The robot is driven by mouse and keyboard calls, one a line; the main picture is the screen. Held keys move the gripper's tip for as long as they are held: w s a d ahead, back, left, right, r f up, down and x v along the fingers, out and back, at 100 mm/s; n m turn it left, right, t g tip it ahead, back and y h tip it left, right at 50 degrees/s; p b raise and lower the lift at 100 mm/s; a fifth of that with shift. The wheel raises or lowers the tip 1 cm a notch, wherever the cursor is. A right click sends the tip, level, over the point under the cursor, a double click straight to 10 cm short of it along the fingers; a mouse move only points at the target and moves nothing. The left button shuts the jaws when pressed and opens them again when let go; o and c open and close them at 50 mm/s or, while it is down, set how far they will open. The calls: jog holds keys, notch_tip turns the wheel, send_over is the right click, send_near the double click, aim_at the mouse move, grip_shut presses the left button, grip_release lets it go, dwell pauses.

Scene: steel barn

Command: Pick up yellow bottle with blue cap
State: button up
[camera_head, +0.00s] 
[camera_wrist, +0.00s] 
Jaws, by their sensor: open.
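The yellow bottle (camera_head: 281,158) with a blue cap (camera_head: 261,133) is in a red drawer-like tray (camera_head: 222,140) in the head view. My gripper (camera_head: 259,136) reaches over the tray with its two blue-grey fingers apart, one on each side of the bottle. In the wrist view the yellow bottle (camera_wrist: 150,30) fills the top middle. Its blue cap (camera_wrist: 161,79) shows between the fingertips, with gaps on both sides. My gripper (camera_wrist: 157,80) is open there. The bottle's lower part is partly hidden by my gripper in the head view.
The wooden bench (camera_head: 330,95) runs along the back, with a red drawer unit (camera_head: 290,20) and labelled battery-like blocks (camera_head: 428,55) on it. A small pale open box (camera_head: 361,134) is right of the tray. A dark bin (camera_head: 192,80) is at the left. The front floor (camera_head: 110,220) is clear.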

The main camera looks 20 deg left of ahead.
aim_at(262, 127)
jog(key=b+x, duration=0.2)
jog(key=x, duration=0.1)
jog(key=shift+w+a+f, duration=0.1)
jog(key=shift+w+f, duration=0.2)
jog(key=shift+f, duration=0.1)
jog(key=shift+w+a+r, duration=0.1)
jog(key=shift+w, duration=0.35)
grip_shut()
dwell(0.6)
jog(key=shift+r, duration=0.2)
----------
To be done:
Recite the full listing above exactly.

Solution to this problem:
The robot is driven by mouse and keyboard calls, one a line; the main picture is the screen. Held keys move the gripper's tip for as long as they are held: w s a d ahead, back, left, right, r f up, down and x v along the fingers, out and back, at 100 mm/s; n m turn it left, right, t g tip it ahead, back and y h tip it left, right at 50 degrees/s; p b raise and lower the lift at 100 mm/s; a fifth of that with shift. The wheel raises or lowers the tip 1 cm a notch, wherever the cursor is. A right click sends the tip, level, over the point under the cursor, a double click straight to 10 cm short of it along the fingers; a mouse move only points at the target and moves nothing. The left button shuts the jaws when pressed and opens them again when let go; o and c open and close them at 50 mm/s or, while it is down, set how far they will open. The calls: jog holds keys, notch_tip turns the wheel, send_over is the right click, send_near the double click, aim_at the mouse move, grip_shut presses the left button, grip_release lets it go, dwell pauses.

Scene: steel barn

Command: Pick up yellow bottle with blue cap
State: button up
[camera_head, +0.00s] 
[camera_wrist, +0.00s] 
Jaws, by their sensor: open.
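The yellow bottle (camera_head: 281,158) with a blue cap (camera_head: 261,133) is in a red drawer-like tray (camera_head: 222,140) in the head view. My gripper (camera_head: 259,136) reaches over the tray with its two blue-grey fingers apart, one on each side of the bottle. In the wrist view the yellow bottle (camera_wrist: 150,30) fills the top middle. Its blue cap (camera_wrist: 161,79) shows between the fingertips, with gaps on both sides. My gripper (camera_wrist: 157,80) is open there. The bottle's lower part is partly hidden by my gripper in the head view.
The wooden bench (camera_head: 330,95) runs along the back, with a red drawer unit (camera_head: 290,20) and labelled battery-like blocks (camera_head: 428,55) on it. A small pale open box (camera_head: 361,134) is right of the tray. A dark bin (camera_head: 192,80) is at the left. The front floor (camera_head: 110,220) is clear.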

The main camera looks 20 deg left of ahead.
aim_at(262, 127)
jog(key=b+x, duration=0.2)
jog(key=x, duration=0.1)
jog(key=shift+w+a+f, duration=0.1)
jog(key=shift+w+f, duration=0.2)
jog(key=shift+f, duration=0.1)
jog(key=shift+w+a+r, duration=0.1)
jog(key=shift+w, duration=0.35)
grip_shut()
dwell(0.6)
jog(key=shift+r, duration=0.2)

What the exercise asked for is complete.